**Exercise prompt**
Among the entries below, one stretch runs from the line that contains "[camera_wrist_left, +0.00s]" through the line that contains "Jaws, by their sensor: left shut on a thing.". Repeat that stretch exactly, ends included, and only that.

**Task data**
##############################
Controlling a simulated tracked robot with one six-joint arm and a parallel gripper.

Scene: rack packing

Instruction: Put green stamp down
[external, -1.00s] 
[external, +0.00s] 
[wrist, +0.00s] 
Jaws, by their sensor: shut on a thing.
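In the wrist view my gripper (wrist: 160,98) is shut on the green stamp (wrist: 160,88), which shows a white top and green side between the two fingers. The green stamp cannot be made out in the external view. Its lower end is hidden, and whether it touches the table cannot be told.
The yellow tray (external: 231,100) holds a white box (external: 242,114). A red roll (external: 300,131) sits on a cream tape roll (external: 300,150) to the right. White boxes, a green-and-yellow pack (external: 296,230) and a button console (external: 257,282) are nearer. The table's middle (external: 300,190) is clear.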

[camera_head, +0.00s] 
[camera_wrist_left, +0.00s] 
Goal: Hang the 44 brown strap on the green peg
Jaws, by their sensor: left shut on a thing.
##############################
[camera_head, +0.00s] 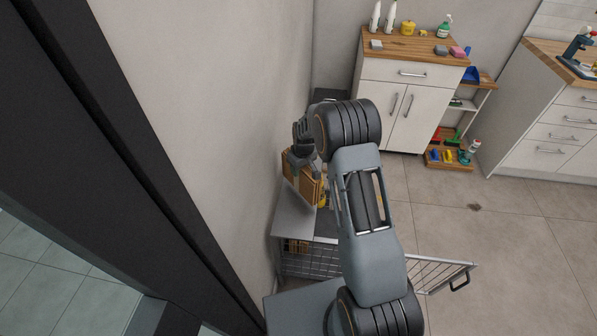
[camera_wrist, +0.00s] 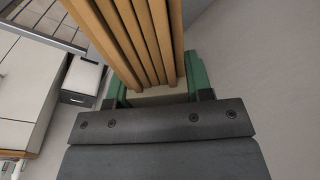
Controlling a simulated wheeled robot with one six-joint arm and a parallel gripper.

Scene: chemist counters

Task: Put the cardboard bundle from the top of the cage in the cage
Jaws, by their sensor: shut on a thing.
##############################
**Response to the exercise**
[camera_wrist_left, +0.00s] 
Goal: Hang the 44 brown strap on the green peg
Jaws, by their sensor: left shut on a thing.

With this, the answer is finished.